Japanese megastar Hiroyuki Sanada shares his thoughts about the film's cultural identity, learning Chinese, and the spell of the crimson armor, both on and off the set.
The Promise isn't Hiroyuki Sanada's only transnational epic; in 2003, he appeared in The Last Samurai and in 2005, he starred in The White Countess. But whereas the latter two are English-language projects boasting big-named Hollywood stars, The Promise is an altogether different beast: a co-production combining the talents of various Asian countries. For Sanada, that meant learning Mandarin Chinese from scratch and cooperating with a cast and crew of mixed linguistic and cultural backgrounds.
APA's interview with Sanada reveals some surprises about the so-called "pan-Asian" blockbuster. First, whereas English served as the lingua franca in Hollywood's transnational The Last Samurai, Chinese serves that function in this pan-Asian film with "no nationality." Second, the diversity of ethnicities bolsters the sense of cinema as a transcendent or universal language. Third, what is pan-Asian in a theoretical sense becomes localized when actually consumed in each local nation, as Sanada reveals in his comment on the Japanese DVD. Finally, and possibly most interesting, is the difference between what Chen Kaige told Sanada about the film's "Asian-ness" from what Chen tells the press. If the "pan-Asian" film is itself an economic/political/cultural retaliation against the Hollywoodization of Asian markets, the comments made in APA's two interviews remind us that this retaliatory gesture is itself not without power asymmetries and ethnic hierarchies.
Interview with Hiroyuki Sanada
April 26, 2006
Interviewed by Brian Hu
Click here to view the interview in Windows Media Player.
APA: When the director Chen Kaige first approached you about the film, did he describe it to you as a Chinese film or an Asian film?
Hiroyuki Sanada: It's directed by a Chinese director, but this is an Asian film I believe. I asked the director, "Is my character a Chinese character or not?" And he answered, "No, this is an Asian role." So there is no nationality on the set or in the story. Just that we're speaking Mandarin.
APA: Did you talk to the other actors -- for example, the Korean actor?
HS: Yeah we did, especially with Jang Dong-kun. We thought if it's a Chinese character, then we cannot do it. The director said it's an Asian role, but we should learn Mandarin. So we shared the same feelings in learning Mandarin from the beginning and then going to a different culture. We shared the same feelings. It helped our friendship grow easily and quickly.

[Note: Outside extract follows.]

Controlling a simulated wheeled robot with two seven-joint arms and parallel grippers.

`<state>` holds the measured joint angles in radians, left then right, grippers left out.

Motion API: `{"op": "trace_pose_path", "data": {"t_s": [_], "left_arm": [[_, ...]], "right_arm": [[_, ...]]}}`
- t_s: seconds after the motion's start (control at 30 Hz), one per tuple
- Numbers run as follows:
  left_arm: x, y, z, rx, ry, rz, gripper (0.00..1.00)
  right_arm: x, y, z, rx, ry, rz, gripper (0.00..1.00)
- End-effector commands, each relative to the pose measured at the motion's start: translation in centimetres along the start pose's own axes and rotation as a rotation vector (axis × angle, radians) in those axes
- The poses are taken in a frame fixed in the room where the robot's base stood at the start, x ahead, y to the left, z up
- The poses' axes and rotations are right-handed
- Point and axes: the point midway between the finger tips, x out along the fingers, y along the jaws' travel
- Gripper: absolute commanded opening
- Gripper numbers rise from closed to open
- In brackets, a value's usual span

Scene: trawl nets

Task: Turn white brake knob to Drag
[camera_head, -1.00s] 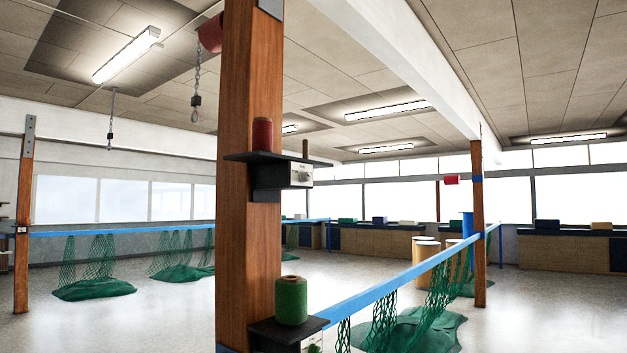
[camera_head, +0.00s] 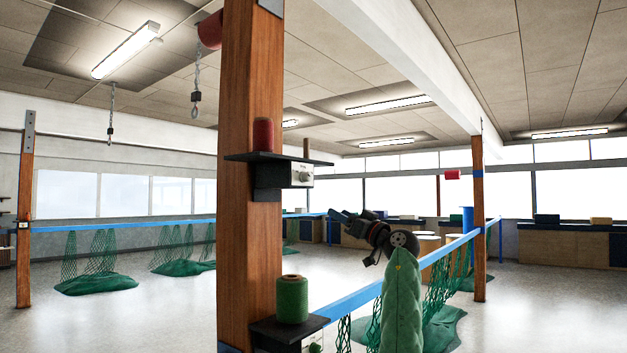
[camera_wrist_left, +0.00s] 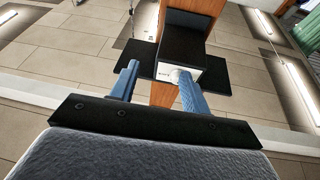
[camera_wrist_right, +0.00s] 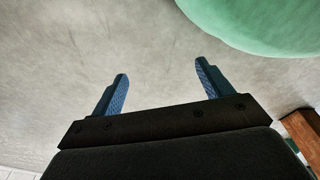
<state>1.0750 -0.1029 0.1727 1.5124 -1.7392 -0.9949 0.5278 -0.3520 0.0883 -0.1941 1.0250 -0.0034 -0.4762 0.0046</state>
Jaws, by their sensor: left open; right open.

APA: What was the process of learning Mandarin like? They asked you to learn Mandarin. Did you do that phonetically?
HS: At first, I tried to just memorize the dialogue, but I think that's not a good way to learn another culture, so I started from the beginning: the characters, the meanings, the sounds, the intonations, everything. So we spent two months before shooting just learning the basics. And just before shooting I started memorizing. It was so hard and tough, but after we started shooting, a month passed, then two months passed, and my pressure was gone. When I used some words on the set to the Chinese crew and when they understood what I was saying I thought "Oh my god, my Mandarin is much better than before." So yeah, I felt better.
BH: Was it shot sync-sound? Or was the dialogue added later?
HS: ADL you mean?
BH: Yeah.
HS: We edited it all after shooting. We spent three weeks just for me. The director said to me, "You cannot go back to Japan until you can speak fluently like a native." And I said, "Of course I want to do that." Three days, four days, a week, two weeks, and finally three weeks; 12 hours a day in the studio. I ate breakfast in the studio, lunch in the studio, dinner in the studio.
BH: When it came out in Japan, was it dubbed into Japanese?
HS: In the theater, it was in Mandarin with Japanese subtitles. But on the DVD, you can choose.
BH: Did you do the voice for the DVD?
HS: I will. At the end of the month, I will dub it in Japanese.
BH: The director obviously made this film from his heart. However, were there ever any moments on the set when people didn't really know what he was trying to do artistically?
HS: No, you know, the system and the culture are different, but filmmakers are the same and acting is the same. So we didn't need language to make a relationship on the set. It was eye contact or just heart-to-heart. Japanese actors speaking Mandarin and Korean actors speaking Mandarin in the same scene looks strange but after the shoot, I felt, "Oh, did I speak Mandarin?" During the shooting we communicated soul-to-soul or heart-to-heart, so the dialogue and language were not a big deal. And that's a good thing, and a good moment.
BH: What was your initial response to the costumes and the backgrounds because they're very audacious and over the top?
HS: Colorful. I was so surprised when I saw the armor for the first time. "Oh my god!" But you know, after continuingly shooting -- one week, then two weeks -- it was fit for me. When Jang Dong-kun was wearing the armor, I felt jealous. "That's mine!" [laughs] Just like the role. So only at the beginning was I surprised. It's a mixing of Japanese and Chinese cultures I believe. It's not Japanese, it's not Chinese. We made a new style in this film. That has a deep meaning in this film.